RECORDED DATA:

** begin **

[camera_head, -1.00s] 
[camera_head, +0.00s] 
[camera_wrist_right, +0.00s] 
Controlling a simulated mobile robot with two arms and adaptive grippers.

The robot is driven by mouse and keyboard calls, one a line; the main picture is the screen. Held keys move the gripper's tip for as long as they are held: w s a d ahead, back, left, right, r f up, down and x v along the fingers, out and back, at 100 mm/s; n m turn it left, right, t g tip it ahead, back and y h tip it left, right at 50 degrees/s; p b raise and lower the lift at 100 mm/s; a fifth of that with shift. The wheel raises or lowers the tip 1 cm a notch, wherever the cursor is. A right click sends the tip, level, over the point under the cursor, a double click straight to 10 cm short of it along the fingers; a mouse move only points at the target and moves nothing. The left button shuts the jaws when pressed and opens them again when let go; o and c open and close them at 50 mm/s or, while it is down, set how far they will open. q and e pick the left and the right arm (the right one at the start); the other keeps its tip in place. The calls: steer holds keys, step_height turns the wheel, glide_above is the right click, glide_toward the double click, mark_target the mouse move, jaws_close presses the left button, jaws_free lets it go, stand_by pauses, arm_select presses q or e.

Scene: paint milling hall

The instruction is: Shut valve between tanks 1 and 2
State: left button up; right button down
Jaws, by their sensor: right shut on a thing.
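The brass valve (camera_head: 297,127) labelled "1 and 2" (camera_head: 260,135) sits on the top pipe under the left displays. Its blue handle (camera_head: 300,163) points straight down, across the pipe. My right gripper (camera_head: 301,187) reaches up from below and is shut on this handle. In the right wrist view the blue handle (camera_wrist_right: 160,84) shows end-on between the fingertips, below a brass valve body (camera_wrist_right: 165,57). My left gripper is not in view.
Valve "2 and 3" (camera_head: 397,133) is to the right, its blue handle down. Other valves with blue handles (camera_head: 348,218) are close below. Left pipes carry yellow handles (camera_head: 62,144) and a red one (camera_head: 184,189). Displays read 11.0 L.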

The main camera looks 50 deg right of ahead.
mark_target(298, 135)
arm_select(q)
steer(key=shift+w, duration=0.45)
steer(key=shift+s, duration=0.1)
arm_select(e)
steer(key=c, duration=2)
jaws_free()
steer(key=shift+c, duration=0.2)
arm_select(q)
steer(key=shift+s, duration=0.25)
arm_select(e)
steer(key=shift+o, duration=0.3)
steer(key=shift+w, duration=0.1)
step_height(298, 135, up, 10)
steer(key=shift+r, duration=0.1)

** end **

AIM: Reproduce exactly the lines from the line with "[camera_head, +0.00s]" through the line with "Controlling a simulated", both end lines included, and only those lines.

TASK SOLUTION:
[camera_head, +0.00s] 
[camera_wrist_right, +0.00s] 
Controlling a simulated mobile robot with two arms and adaptive grippers.

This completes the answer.